-- WORK REQUIRED --
Pick out the lines in the listing below that contain the word "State" and copy them.

-- DATASET EXCERPTS --
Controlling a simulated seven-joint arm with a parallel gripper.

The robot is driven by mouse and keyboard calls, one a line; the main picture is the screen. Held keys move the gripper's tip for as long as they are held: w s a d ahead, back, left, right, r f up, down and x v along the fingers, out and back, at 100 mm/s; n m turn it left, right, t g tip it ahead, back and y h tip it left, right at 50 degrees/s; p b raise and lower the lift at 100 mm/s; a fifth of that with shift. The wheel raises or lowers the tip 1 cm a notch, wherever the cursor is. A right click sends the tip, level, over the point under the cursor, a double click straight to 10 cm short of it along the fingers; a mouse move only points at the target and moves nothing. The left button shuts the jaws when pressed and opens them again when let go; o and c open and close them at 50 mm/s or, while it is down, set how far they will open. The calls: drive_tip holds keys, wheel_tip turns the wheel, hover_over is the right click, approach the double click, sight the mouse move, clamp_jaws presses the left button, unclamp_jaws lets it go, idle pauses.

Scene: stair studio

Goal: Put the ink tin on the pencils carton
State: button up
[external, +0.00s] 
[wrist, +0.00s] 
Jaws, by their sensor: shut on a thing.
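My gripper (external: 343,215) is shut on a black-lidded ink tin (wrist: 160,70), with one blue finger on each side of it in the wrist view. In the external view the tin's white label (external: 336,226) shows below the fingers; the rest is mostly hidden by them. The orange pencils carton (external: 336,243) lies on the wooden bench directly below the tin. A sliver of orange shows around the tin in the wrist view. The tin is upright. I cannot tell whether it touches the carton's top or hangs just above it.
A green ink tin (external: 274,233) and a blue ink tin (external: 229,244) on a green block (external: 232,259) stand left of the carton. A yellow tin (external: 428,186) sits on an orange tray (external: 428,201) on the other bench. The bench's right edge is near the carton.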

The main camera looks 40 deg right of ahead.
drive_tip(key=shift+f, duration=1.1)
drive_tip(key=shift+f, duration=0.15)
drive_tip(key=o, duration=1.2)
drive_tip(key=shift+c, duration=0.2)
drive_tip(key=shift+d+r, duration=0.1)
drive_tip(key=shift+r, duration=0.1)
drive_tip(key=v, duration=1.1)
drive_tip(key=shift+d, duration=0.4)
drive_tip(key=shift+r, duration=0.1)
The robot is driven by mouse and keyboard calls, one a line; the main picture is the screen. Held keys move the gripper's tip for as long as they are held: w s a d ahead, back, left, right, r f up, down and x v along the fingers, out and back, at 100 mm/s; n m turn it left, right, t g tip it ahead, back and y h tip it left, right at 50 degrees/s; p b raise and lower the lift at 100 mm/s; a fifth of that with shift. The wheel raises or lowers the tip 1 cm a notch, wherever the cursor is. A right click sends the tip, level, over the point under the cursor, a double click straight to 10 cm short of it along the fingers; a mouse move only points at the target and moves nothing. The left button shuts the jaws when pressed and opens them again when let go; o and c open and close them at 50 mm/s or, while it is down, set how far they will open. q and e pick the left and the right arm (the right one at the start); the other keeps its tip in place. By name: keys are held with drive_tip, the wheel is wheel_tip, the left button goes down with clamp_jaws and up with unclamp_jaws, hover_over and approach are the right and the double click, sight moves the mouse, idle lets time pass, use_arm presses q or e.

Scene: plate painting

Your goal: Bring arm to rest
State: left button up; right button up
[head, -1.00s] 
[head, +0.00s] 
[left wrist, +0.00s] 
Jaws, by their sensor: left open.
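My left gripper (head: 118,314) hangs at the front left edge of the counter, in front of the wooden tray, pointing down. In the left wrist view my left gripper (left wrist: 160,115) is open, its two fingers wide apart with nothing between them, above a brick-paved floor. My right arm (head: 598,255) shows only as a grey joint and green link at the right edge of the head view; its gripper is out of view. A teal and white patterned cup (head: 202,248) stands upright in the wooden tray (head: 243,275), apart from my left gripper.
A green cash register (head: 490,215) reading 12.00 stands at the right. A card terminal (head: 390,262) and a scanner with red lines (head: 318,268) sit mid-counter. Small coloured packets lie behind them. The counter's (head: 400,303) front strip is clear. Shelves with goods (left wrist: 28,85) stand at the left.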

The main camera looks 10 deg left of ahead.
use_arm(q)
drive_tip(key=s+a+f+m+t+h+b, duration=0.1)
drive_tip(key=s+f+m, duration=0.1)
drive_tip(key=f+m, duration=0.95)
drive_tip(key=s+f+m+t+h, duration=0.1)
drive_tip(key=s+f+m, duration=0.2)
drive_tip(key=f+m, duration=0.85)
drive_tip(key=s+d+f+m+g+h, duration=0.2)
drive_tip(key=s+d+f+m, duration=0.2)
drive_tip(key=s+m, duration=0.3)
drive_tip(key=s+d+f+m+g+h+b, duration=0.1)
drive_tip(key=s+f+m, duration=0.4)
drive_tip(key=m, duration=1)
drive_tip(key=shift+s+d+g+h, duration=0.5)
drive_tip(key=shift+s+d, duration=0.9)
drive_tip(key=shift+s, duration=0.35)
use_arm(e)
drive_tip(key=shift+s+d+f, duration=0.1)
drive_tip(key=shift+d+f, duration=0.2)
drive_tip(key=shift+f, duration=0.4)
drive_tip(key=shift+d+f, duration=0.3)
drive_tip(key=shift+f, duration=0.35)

-- WORKED ANSWER --
State: button up
State: left button up; right button up

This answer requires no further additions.